**WHAT IS ASKED:** Produce an exact copy of all the data below, dropping every image.

^^^^

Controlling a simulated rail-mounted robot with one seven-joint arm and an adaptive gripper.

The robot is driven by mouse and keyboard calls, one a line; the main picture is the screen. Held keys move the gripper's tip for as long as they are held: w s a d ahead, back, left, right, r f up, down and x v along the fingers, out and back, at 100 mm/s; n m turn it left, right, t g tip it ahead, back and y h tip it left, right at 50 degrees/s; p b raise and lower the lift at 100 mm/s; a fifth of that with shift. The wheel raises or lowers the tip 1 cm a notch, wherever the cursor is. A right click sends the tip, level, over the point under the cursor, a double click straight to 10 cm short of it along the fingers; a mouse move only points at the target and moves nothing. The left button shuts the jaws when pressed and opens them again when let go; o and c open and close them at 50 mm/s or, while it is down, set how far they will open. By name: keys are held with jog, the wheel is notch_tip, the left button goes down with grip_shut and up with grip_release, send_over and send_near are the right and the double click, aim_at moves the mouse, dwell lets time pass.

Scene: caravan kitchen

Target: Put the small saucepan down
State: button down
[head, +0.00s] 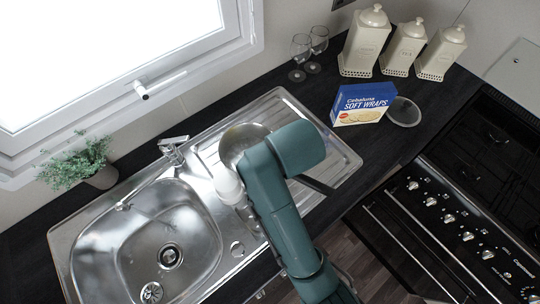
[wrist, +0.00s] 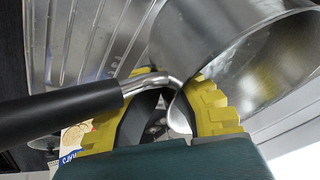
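The small saucepan (head: 240,138) is a shiny metal pan with a black handle (head: 318,185). In the head view it is over the ridged drainer (head: 284,104) of the steel sink unit, partly hidden by my arm. In the wrist view the pan's metal body (wrist: 262,65) fills the upper right and its black handle (wrist: 60,112) runs off to the left. My gripper (wrist: 176,79) has its yellow fingers on either side of the metal handle root, closed on it beside the pan wall. I cannot tell whether the pan's base touches the drainer. The fingertips are hidden in the head view.
The sink bowl (head: 150,240) and tap (head: 172,148) are left of the pan. A soft wraps box (head: 362,104) and a dark round object (head: 404,112) stand to the right. Wine glasses (head: 301,50) and canisters (head: 404,48) stand behind. The cooker (head: 450,215) is at right.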

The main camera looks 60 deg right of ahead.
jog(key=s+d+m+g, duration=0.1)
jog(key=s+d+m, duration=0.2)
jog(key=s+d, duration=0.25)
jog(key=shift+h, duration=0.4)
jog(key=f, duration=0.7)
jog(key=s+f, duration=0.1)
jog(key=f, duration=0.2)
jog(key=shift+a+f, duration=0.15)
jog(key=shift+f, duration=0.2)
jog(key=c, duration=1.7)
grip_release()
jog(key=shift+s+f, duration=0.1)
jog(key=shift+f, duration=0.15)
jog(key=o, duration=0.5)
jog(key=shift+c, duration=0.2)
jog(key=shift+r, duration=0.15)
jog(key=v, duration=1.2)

^^^^

**RESPONSE TO THIS TASK:**
Controlling a simulated rail-mounted robot with one seven-joint arm and an adaptive gripper.

The robot is driven by mouse and keyboard calls, one a line; the main picture is the screen. Held keys move the gripper's tip for as long as they are held: w s a d ahead, back, left, right, r f up, down and x v along the fingers, out and back, at 100 mm/s; n m turn it left, right, t g tip it ahead, back and y h tip it left, right at 50 degrees/s; p b raise and lower the lift at 100 mm/s; a fifth of that with shift. The wheel raises or lowers the tip 1 cm a notch, wherever the cursor is. A right click sends the tip, level, over the point under the cursor, a double click straight to 10 cm short of it along the fingers; a mouse move only points at the target and moves nothing. The left button shuts the jaws when pressed and opens them again when let go; o and c open and close them at 50 mm/s or, while it is down, set how far they will open. By name: keys are held with jog, the wheel is notch_tip, the left button goes down with grip_shut and up with grip_release, send_over and send_near are the right and the double click, aim_at moves the mouse, dwell lets time pass.

Scene: caravan kitchen

Target: Put the small saucepan down
State: button down
[head, +0.00s] 
[wrist, +0.00s] 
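The small saucepan (head: 240,138) is a shiny metal pan with a black handle (head: 318,185). In the head view it is over the ridged drainer (head: 284,104) of the steel sink unit, partly hidden by my arm. In the wrist view the pan's metal body (wrist: 262,65) fills the upper right and its black handle (wrist: 60,112) runs off to the left. My gripper (wrist: 176,79) has its yellow fingers on either side of the metal handle root, closed on it beside the pan wall. I cannot tell whether the pan's base touches the drainer. The fingertips are hidden in the head view.
The sink bowl (head: 150,240) and tap (head: 172,148) are left of the pan. A soft wraps box (head: 362,104) and a dark round object (head: 404,112) stand to the right. Wine glasses (head: 301,50) and canisters (head: 404,48) stand behind. The cooker (head: 450,215) is at right.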

The main camera looks 60 deg right of ahead.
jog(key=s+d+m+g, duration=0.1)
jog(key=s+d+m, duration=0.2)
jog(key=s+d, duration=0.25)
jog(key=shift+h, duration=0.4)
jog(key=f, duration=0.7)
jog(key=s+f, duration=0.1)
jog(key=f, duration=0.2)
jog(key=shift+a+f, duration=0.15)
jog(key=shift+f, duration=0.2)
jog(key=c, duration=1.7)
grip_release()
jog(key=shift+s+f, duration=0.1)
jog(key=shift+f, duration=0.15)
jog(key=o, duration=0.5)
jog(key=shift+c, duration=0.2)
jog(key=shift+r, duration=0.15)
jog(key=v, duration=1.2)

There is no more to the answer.